**WHAT YOU HAVE TO DO**: What is the count of lines in the listing below that hold the string "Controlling"? Reply with that number alone.

- - -

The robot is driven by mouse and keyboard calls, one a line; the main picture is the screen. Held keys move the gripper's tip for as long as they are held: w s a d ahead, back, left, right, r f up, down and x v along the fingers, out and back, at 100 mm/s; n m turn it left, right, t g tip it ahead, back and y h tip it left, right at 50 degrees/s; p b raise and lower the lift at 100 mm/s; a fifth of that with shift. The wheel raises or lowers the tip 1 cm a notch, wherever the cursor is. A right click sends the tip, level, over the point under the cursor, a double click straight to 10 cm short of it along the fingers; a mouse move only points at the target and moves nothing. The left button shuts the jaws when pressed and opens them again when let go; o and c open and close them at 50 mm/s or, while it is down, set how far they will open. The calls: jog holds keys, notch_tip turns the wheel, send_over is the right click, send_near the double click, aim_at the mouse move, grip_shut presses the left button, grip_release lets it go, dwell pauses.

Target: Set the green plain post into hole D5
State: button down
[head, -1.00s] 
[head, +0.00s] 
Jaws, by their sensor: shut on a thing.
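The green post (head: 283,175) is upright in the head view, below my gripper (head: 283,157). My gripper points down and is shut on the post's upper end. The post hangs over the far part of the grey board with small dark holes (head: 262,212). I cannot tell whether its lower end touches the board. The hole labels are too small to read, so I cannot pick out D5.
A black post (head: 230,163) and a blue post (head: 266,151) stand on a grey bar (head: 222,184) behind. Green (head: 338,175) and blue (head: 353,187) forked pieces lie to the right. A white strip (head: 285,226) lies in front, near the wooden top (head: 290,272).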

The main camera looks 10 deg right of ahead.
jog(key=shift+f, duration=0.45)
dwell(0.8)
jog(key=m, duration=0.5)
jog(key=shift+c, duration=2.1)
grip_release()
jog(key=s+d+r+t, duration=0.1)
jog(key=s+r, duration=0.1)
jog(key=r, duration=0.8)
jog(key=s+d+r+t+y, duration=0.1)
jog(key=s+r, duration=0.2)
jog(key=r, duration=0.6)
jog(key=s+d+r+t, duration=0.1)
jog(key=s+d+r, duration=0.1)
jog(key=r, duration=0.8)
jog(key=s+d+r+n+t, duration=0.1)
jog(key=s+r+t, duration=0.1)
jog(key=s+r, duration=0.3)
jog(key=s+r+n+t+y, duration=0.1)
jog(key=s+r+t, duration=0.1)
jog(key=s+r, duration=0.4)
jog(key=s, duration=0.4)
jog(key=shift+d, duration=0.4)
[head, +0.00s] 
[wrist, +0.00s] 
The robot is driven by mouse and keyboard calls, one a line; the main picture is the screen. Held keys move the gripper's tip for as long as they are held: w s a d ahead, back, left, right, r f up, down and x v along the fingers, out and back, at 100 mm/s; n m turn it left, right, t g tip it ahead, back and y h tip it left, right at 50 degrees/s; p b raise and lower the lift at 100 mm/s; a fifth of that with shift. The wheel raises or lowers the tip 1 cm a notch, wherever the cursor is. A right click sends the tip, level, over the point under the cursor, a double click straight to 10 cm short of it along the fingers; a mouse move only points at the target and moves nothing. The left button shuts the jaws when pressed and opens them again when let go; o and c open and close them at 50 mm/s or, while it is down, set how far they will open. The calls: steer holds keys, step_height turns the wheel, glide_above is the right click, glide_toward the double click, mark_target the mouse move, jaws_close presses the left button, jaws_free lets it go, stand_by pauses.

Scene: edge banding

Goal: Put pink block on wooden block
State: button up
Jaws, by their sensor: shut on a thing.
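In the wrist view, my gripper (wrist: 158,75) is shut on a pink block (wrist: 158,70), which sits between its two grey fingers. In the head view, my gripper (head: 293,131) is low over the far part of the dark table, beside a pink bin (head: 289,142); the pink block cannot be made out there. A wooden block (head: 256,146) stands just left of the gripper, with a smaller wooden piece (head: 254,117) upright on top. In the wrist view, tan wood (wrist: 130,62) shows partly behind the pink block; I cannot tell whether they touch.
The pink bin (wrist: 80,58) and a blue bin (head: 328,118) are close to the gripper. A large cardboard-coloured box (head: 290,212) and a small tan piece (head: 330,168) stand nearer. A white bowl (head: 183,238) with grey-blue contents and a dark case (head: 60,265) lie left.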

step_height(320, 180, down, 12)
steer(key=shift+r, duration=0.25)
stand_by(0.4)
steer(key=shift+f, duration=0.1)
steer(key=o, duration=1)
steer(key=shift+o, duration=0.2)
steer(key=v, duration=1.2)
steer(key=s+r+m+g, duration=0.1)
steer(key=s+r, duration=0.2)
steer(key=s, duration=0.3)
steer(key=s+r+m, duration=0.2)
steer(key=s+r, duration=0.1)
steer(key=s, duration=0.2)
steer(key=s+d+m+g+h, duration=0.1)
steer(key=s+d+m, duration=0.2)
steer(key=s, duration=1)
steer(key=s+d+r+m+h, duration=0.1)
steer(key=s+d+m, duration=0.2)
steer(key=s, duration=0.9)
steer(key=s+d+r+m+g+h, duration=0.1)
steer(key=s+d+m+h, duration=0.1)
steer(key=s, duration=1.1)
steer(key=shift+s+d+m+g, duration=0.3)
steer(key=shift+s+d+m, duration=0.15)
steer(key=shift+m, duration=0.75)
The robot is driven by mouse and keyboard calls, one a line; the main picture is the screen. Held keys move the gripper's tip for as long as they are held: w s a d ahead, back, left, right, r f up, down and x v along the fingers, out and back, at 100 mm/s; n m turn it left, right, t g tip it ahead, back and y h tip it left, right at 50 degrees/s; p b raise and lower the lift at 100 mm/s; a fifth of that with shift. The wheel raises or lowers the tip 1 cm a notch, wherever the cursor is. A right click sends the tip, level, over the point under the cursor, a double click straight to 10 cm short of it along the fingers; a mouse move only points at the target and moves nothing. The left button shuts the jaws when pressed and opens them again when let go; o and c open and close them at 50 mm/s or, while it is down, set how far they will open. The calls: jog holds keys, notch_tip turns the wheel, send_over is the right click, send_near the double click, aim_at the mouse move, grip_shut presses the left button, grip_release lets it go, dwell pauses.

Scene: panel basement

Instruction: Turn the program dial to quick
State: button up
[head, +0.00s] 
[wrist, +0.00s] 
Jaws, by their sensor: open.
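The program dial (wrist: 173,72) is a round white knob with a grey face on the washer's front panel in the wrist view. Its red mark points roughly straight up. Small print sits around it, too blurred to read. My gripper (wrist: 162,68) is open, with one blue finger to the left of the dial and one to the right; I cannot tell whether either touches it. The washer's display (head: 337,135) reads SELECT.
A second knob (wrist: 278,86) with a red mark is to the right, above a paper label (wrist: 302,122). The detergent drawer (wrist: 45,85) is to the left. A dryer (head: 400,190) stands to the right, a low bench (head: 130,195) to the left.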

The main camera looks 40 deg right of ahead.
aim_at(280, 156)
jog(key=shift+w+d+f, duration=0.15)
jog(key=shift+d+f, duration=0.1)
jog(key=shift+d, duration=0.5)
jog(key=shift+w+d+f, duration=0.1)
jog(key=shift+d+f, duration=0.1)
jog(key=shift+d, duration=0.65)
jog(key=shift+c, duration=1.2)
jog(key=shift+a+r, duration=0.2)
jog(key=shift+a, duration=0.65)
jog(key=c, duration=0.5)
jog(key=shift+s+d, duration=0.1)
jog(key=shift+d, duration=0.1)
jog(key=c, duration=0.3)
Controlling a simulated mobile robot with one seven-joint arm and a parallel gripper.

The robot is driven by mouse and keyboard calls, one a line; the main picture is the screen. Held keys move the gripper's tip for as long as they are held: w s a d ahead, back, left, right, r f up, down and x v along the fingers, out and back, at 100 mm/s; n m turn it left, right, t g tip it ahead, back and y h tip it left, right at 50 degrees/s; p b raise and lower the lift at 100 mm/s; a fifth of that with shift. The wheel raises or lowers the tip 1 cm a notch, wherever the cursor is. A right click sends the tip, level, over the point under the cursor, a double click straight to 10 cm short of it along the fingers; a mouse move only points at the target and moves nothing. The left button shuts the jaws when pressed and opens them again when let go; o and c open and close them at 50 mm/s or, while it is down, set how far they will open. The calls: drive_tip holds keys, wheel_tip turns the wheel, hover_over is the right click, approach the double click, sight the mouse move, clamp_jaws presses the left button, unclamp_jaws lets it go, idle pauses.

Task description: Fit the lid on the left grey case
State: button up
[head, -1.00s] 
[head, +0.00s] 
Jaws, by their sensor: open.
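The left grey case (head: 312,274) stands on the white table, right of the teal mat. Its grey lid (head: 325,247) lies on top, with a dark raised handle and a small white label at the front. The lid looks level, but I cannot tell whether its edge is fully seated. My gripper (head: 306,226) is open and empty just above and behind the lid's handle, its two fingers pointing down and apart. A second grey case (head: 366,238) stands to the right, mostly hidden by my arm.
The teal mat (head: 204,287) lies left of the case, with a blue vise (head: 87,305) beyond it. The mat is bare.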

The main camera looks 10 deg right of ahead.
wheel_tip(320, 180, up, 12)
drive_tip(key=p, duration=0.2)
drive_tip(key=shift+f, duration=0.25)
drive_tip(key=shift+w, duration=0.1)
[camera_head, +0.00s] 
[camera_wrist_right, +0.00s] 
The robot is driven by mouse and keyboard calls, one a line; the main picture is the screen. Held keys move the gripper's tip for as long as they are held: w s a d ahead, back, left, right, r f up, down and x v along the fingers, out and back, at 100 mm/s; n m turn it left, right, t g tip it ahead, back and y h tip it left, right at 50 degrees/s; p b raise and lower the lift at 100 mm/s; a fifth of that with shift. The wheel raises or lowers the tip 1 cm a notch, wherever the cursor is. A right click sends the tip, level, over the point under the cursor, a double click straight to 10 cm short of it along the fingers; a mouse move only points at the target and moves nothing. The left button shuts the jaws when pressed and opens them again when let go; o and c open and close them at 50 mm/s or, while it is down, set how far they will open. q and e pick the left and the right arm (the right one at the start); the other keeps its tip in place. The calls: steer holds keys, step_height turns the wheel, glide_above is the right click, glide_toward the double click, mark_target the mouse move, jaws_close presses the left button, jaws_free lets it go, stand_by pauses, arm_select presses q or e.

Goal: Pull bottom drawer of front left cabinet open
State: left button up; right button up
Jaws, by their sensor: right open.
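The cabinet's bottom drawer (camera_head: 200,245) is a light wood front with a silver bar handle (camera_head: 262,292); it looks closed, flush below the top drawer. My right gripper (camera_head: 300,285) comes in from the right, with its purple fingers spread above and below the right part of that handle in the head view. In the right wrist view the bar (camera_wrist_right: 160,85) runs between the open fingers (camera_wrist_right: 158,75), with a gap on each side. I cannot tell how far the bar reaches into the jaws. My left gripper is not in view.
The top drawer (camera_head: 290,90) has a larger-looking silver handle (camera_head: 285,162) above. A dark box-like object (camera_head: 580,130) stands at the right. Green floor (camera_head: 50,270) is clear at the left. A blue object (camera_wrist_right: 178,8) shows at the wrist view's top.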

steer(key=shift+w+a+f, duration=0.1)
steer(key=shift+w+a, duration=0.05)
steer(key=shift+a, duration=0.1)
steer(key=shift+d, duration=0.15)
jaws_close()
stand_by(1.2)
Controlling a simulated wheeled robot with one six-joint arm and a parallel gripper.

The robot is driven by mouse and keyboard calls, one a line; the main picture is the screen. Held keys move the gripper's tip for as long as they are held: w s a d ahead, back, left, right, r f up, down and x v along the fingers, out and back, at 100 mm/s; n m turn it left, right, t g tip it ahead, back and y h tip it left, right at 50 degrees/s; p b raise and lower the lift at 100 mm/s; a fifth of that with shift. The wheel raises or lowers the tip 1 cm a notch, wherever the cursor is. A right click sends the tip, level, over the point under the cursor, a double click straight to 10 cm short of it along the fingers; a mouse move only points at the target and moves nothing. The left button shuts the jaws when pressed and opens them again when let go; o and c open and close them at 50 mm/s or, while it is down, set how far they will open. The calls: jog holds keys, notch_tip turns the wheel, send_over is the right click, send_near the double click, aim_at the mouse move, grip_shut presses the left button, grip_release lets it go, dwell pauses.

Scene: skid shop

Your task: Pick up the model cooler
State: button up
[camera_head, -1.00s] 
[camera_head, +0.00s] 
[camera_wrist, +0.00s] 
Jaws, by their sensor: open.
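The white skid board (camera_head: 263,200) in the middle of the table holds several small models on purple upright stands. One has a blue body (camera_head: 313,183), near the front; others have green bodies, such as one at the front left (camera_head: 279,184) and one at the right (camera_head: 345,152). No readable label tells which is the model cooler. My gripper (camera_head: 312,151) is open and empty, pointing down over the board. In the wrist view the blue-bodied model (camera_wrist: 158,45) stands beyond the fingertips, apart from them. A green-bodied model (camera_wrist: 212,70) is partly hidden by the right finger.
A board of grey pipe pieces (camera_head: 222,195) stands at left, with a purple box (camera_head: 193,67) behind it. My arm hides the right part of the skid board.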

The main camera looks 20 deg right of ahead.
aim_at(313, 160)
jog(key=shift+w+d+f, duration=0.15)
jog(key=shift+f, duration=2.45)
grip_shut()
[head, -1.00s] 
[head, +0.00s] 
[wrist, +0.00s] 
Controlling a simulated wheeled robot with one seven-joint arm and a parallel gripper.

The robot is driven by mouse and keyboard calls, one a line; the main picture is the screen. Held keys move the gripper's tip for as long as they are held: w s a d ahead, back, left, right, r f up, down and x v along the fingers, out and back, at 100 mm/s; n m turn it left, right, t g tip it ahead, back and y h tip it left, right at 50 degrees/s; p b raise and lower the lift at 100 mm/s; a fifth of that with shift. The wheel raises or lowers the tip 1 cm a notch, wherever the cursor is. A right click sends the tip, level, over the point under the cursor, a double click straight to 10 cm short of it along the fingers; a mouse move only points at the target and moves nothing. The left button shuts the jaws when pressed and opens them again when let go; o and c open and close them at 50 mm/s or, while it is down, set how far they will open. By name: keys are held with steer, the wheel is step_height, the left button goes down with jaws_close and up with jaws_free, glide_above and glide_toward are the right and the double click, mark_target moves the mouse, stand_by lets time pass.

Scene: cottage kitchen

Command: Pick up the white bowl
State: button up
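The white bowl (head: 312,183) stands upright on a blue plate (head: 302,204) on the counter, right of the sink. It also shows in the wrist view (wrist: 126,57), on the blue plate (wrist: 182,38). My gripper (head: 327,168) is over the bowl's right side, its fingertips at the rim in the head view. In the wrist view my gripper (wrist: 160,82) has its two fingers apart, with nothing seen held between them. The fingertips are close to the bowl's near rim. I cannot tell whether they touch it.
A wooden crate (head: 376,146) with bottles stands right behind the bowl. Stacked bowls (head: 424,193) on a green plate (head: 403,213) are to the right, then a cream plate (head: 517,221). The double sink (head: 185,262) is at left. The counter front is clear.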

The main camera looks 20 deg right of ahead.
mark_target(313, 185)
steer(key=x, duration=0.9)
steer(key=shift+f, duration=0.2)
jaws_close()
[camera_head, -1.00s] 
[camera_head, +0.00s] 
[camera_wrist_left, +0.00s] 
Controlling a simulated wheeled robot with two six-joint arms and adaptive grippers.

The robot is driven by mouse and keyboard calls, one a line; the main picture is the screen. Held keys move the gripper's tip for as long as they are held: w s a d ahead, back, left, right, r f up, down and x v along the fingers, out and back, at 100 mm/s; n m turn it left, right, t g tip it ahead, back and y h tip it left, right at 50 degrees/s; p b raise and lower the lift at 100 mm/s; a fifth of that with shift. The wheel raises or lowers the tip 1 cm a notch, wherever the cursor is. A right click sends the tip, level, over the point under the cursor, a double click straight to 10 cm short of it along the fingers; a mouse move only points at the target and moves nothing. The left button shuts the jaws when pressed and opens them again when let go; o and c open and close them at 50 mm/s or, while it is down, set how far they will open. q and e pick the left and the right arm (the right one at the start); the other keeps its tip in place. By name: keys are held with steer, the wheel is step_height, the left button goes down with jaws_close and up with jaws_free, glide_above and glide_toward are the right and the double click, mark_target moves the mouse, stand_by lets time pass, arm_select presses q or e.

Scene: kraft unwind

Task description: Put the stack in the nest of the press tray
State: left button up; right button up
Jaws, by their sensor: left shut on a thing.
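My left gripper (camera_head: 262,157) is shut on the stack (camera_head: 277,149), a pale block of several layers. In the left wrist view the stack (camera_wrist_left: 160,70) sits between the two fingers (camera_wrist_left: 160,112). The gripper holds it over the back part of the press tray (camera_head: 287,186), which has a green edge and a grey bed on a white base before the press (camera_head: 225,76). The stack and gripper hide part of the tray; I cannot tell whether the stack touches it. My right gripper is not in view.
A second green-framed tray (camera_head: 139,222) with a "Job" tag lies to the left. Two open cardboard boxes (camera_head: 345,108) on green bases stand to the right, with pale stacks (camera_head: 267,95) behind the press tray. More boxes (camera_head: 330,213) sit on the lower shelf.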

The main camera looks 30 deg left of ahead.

- - -

**FINAL RESULT**: 4